Return, exactly as written, the lines from the one containing "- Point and" through the one containing "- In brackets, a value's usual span", with both ends included.

- - - - -

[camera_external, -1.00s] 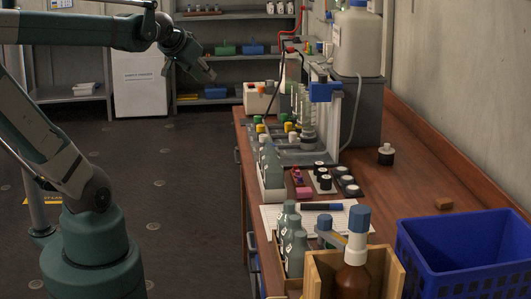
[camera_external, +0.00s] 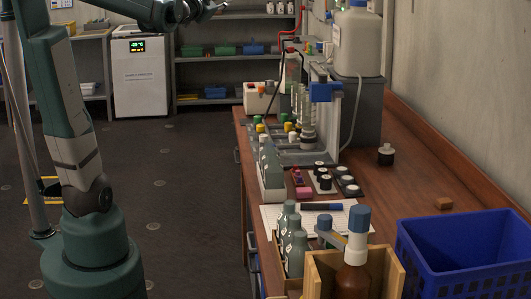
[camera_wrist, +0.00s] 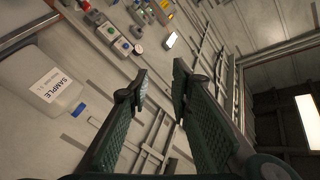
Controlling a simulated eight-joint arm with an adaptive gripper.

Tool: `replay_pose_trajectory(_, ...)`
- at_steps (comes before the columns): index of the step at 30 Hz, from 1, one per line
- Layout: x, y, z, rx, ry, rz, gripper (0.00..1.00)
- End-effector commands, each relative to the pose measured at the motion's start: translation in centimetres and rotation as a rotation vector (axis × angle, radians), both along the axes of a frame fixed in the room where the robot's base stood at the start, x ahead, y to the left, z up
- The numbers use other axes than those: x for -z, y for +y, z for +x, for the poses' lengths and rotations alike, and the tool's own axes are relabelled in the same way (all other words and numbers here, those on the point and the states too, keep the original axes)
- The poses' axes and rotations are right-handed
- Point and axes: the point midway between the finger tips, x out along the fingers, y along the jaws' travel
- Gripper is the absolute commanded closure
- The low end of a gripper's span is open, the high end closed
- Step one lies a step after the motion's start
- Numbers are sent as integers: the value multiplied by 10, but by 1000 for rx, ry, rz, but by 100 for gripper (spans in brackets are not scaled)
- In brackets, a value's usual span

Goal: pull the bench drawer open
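The wooden bench (camera_external: 413,165) runs along the right in the external view. Its drawer side faces left and is seen nearly edge-on. One grey handle (camera_external: 237,155) shows on that side further back, and another handle (camera_external: 251,243) shows nearer the camera. I cannot tell which handle belongs to the drawer or how far any drawer stands out. My gripper (camera_external: 216,9) is at the top edge of the external view, high up and well away from the handles. In the wrist view my gripper (camera_wrist: 159,76) is open, with nothing between its fingers; neither drawer nor handle shows there.
The bench top holds grey bottles (camera_external: 296,250), a blue crate (camera_external: 465,260), a wooden box (camera_external: 320,270) with a brown bottle (camera_external: 354,270), and a white tank (camera_external: 357,42). The floor (camera_external: 190,220) left of the bench is clear. Shelves (camera_external: 235,68) stand behind.

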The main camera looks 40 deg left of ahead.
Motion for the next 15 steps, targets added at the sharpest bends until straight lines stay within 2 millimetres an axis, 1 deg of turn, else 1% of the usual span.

- - - - -

# TASK RESPONSE
- Point and axes: the point midway between the finger tips, x out along the fingers, y along the jaws' travel
- Gripper is the absolute commanded closure
- The low end of a gripper's span is open, the high end closed
- Step one lies a step after the motion's start
- Numbers are sent as integers: the value multiplied by 10, but by 1000 for rx, ry, rz, but by 100 for gripper (spans in brackets are not scaled)
- In brackets, a value's usual span

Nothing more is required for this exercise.